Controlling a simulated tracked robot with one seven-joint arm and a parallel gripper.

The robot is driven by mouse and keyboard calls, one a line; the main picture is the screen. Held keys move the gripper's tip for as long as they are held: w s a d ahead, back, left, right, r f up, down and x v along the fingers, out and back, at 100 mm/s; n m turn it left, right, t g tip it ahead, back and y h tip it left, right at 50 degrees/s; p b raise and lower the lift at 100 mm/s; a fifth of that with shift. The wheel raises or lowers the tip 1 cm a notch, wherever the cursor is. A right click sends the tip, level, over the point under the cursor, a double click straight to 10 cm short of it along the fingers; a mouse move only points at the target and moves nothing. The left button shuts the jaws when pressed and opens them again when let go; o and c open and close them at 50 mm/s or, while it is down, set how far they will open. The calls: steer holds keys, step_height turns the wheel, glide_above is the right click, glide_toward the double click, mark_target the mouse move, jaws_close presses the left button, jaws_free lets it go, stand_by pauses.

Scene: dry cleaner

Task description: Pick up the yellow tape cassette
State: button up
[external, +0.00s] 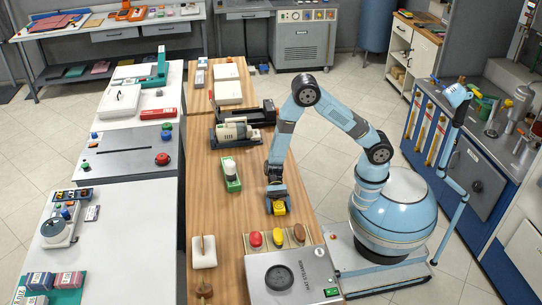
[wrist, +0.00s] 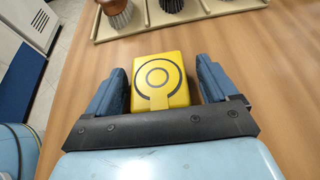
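The yellow tape cassette (wrist: 162,80) lies on the wooden table between the two blue fingers of my gripper (wrist: 160,88) in the wrist view. Dark circles mark its top. A narrow gap shows on each side between the fingers and the cassette, so my gripper is open around it. In the external view the cassette (external: 278,207) shows just below my gripper (external: 276,192), which reaches down from above and hides part of it.
A tray (external: 276,250) with red, yellow and brown brushes stands on the table in front of the cassette. A green and white item (external: 231,175) stands left of it, a cream block (external: 204,252) nearer the front. Bare wood surrounds the cassette.

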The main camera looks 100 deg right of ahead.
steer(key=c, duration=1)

### [REQUIREMENT]
Copy out each line exactly, without the pictures.

### [RESULT FOR THIS EXERCISE]
Controlling a simulated tracked robot with one seven-joint arm and a parallel gripper.

The robot is driven by mouse and keyboard calls, one a line; the main picture is the screen. Held keys move the gripper's tip for as long as they are held: w s a d ahead, back, left, right, r f up, down and x v along the fingers, out and back, at 100 mm/s; n m turn it left, right, t g tip it ahead, back and y h tip it left, right at 50 degrees/s; p b raise and lower the lift at 100 mm/s; a fifth of that with shift. The wheel raises or lowers the tip 1 cm a notch, wherever the cursor is. A right click sends the tip, level, over the point under the cursor, a double click straight to 10 cm short of it along the fingers; a mouse move only points at the target and moves nothing. The left button shuts the jaws when pressed and opens them again when let go; o and c open and close them at 50 mm/s or, while it is down, set how far they will open. The calls: steer holds keys, step_height turns the wheel, glide_above is the right click, glide_toward the double click, mark_target the mouse move, jaws_close presses the left button, jaws_free lets it go, stand_by pauses.

Scene: dry cleaner

Task description: Pick up the yellow tape cassette
State: button up
[external, +0.00s] 
[wrist, +0.00s] 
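The yellow tape cassette (wrist: 162,80) lies on the wooden table between the two blue fingers of my gripper (wrist: 160,88) in the wrist view. Dark circles mark its top. A narrow gap shows on each side between the fingers and the cassette, so my gripper is open around it. In the external view the cassette (external: 278,207) shows just below my gripper (external: 276,192), which reaches down from above and hides part of it.
A tray (external: 276,250) with red, yellow and brown brushes stands on the table in front of the cassette. A green and white item (external: 231,175) stands left of it, a cream block (external: 204,252) nearer the front. Bare wood surrounds the cassette.

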The main camera looks 100 deg right of ahead.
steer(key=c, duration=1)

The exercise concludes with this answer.